Pierre Emonet’s biography of Ignatius of Loyola and John W. O’Malley’s overview of Jesuit-papal relations are sterling examples of how richly informative well-crafted brief volumes can be.

Emonet’s text aims to reveal the Ignatius whom bias, agendas and ideology have too often distorted and misrepresented. In 19 mini-chapters, Emonet deftly etches Loyola’s confoundingly complex character while capturing the marrow of Ignatius' transformation from worldly minded glory-seeker to ascetic discoverer of an innovative spirituality and founder of arguably the most influential religious order within Christianity.

 

Ignatius of Loyola by Pierre Emonet, S.J.

By Pierre Emonet, S.J. Trans. by Jerry Ryan. Edited by Thomas M. McCoog, S.J.

Saint Joseph’s University Press. 153p $40

The Jesuits and the Popes by John W. O’Malley, S.J.

Saint Joseph’s University Press. 149p. $40

Ignatius, who was born Íñigo López de Loyola, grew up a beneficiary of feudal networks of patronage and indulger of the most traditional military and courtly aspirations. That pathway to fame and riches terminated abruptly on Pentecost Monday, May 20, 1521, when, defending the fortress at Pamplona, he was struck by a French cannon ball, which rendered him permanently hors de combatat least on the military front. Well known is the story of Iñígo’s forced reading of two spiritual classics, which brought his imagination into the world of the sacred. For a time, godly and saintly feats vied with his traditional chivalric ones. Gradually they became for Iñigo his first experience of the discernment of spirits; later at Manresa the latter served as catalyst for the Spiritual Exercises, the document that became the animating source of the Society of Jesus.

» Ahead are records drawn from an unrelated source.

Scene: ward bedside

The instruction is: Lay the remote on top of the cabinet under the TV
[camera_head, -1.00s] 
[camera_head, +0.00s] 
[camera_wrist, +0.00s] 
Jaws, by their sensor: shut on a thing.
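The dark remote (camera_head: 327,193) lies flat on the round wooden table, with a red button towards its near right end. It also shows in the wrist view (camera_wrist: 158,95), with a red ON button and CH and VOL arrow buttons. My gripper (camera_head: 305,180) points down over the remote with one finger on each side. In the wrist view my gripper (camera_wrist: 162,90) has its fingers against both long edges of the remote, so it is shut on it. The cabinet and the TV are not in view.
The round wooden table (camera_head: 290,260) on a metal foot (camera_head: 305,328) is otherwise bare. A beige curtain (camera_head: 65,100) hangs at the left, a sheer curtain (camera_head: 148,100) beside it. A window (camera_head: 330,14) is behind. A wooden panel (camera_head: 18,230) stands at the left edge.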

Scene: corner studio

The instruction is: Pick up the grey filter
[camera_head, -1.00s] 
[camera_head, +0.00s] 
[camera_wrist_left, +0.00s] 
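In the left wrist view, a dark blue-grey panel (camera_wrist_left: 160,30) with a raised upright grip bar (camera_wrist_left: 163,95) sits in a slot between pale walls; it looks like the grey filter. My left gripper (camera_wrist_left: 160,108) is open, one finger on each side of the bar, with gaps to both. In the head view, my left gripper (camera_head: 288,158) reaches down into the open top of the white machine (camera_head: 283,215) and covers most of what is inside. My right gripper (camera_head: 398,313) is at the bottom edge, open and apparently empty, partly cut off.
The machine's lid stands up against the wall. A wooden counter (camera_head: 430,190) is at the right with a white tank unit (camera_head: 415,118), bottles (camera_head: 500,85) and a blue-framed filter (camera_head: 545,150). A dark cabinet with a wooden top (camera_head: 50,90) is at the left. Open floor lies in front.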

The search for God’s will, facilitated by mystical visions, brought Ignatius to the Holy Land to meditate on Christ in his footsteps. Gradually came the notion of the man for others as the best way to serve him. In Spain and France for the studies essential to the realization of his new vision, Ignatius, through evangelizing, attracted a community of like-minded companions. In August of 1534 they took vows of poverty and chastity, with the intent of converting Muslims in the Holy Land.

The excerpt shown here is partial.